(Stored dataset items)

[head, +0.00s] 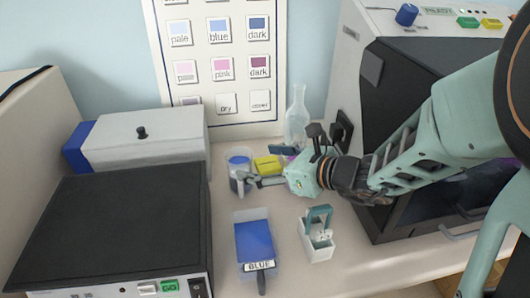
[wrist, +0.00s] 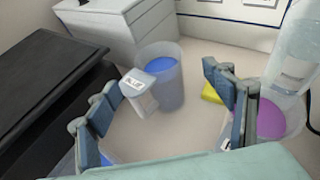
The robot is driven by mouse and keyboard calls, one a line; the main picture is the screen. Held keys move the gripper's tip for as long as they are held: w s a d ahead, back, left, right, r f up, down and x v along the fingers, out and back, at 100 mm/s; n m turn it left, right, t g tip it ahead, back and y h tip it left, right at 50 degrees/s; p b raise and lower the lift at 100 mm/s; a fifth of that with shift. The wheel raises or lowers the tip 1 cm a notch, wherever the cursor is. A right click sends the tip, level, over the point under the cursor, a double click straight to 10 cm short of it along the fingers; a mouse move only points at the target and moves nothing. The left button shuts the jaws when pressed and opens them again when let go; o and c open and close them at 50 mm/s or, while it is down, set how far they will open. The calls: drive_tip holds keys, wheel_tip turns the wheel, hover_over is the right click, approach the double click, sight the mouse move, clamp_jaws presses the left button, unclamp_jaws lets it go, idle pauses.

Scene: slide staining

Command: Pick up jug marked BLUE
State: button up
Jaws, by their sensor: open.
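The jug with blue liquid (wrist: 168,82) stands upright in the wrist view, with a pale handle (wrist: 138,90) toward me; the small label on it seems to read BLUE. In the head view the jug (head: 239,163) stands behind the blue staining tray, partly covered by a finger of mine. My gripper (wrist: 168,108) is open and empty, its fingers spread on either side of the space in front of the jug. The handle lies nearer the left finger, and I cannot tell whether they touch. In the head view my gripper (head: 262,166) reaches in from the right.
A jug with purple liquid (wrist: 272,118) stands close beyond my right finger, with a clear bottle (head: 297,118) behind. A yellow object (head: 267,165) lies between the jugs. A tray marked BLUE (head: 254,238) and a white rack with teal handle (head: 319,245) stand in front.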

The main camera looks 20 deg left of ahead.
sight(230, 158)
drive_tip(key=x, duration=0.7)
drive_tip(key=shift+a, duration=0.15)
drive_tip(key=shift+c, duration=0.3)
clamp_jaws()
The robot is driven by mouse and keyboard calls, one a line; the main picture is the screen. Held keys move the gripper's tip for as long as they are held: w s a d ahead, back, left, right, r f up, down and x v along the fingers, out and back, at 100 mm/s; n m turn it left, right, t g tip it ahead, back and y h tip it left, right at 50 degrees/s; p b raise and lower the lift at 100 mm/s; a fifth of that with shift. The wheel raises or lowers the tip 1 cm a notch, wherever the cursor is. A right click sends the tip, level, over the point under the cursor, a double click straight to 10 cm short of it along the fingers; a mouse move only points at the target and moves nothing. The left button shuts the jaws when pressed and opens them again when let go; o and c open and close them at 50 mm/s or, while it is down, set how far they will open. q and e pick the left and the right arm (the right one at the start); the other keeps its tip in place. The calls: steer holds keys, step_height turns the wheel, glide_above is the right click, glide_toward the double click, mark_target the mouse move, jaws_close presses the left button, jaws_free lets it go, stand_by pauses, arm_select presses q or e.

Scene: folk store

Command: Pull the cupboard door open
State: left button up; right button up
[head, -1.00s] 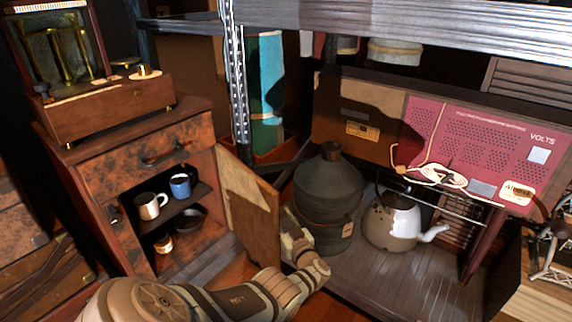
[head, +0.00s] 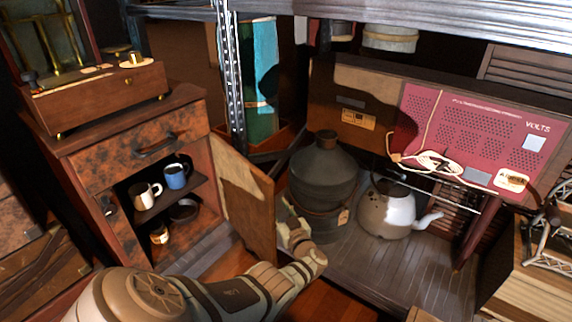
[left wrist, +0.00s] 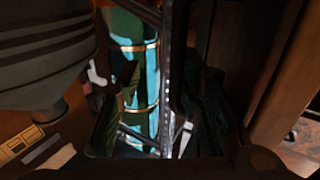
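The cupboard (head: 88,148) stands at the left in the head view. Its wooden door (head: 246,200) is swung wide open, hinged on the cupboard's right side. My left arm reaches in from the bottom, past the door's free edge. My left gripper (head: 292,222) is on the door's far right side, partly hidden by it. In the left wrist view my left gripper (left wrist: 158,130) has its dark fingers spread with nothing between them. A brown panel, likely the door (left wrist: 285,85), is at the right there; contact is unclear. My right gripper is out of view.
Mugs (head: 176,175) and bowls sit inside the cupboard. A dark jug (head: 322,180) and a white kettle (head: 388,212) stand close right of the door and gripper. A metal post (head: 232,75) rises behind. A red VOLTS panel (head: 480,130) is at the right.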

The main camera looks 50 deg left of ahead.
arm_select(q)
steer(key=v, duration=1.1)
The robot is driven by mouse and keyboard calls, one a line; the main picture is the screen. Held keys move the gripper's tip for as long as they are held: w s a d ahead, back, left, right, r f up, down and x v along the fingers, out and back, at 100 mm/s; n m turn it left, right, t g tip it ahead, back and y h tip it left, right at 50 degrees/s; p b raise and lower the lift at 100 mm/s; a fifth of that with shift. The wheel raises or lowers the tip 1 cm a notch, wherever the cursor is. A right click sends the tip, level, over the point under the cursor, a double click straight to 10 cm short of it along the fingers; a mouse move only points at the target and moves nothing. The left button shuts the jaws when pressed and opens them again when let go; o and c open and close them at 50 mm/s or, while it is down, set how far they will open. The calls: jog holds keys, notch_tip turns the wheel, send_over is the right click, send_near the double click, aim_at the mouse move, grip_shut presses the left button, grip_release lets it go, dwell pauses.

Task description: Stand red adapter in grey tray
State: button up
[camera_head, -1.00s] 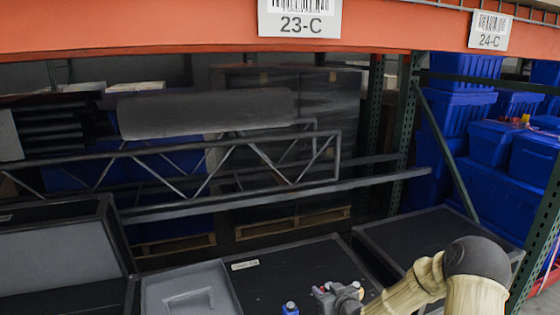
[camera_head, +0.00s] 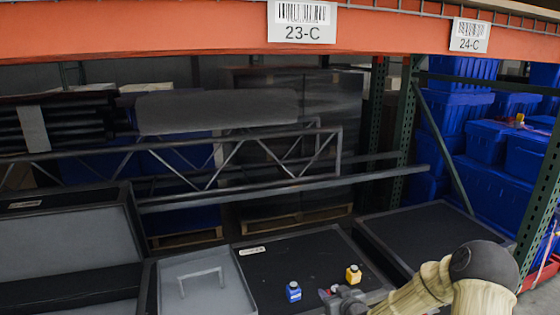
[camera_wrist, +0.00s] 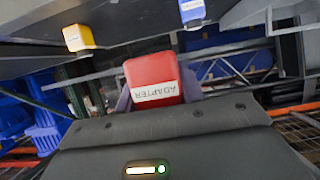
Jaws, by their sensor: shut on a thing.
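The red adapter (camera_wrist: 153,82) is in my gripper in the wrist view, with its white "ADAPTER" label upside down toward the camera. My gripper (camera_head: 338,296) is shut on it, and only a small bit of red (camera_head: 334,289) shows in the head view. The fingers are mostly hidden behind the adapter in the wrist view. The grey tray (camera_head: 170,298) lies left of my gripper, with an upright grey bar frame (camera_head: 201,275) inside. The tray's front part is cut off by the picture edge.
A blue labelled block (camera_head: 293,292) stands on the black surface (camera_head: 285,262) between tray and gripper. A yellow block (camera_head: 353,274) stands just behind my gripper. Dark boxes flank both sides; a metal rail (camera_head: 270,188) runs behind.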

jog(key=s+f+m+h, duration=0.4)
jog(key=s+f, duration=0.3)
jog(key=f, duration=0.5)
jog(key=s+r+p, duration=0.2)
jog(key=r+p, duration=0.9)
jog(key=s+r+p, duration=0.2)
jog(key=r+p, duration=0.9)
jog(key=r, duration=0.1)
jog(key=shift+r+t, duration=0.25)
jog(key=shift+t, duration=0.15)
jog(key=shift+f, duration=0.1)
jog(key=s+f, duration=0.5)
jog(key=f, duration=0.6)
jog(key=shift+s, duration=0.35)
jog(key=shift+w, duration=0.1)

- _Exercise brief_: Copy each line of the entries that includes the word "Command".

- _Solution for this task_:
Command: Pick up jug marked BLUE
Command: Pull the cupboard door open

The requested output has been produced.